* **DATA LINES**
○ ○ ○ ○ ○

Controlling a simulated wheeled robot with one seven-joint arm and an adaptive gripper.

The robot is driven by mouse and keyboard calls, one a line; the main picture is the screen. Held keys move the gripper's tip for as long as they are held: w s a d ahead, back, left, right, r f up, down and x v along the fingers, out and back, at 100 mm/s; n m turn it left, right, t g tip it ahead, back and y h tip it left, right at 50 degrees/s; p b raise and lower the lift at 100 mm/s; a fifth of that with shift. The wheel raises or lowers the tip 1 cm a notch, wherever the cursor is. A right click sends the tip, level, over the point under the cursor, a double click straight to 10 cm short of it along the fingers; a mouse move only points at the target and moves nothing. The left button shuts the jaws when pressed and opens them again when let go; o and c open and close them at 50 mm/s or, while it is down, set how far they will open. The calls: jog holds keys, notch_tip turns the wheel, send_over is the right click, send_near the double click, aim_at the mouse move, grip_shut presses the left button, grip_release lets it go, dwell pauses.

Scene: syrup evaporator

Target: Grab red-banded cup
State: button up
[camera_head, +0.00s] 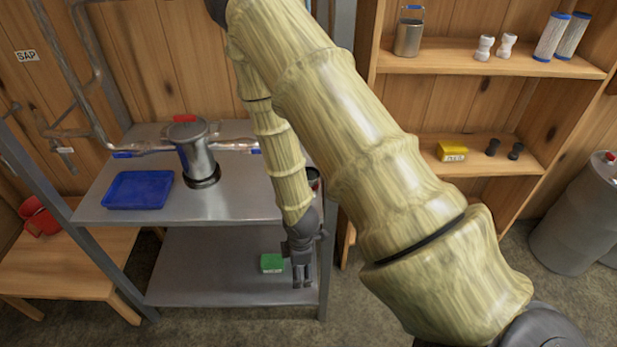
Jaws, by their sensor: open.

○ ○ ○ ○ ○

* **DIRECTIONS FOR THIS TASK**
Transcribe each line above verbatim, with the pictures left out.

* **WRITTEN SOLUTION**
Controlling a simulated wheeled robot with one seven-joint arm and an adaptive gripper.

The robot is driven by mouse and keyboard calls, one a line; the main picture is the screen. Held keys move the gripper's tip for as long as they are held: w s a d ahead, back, left, right, r f up, down and x v along the fingers, out and back, at 100 mm/s; n m turn it left, right, t g tip it ahead, back and y h tip it left, right at 50 degrees/s; p b raise and lower the lift at 100 mm/s; a fifth of that with shift. The wheel raises or lowers the tip 1 cm a notch, wherever the cursor is. A right click sends the tip, level, over the point under the cursor, a double click straight to 10 cm short of it along the fingers; a mouse move only points at the target and moves nothing. The left button shuts the jaws when pressed and opens them again when let go; o and c open and close them at 50 mm/s or, while it is down, set how far they will open. The calls: jog holds keys, notch_tip turns the wheel, send_over is the right click, send_near the double click, aim_at the mouse move, grip_shut presses the left button, grip_release lets it go, dwell pauses.

Scene: syrup evaporator

Target: Grab red-banded cup
State: button up
[camera_head, +0.00s] 
Jaws, by their sensor: open.

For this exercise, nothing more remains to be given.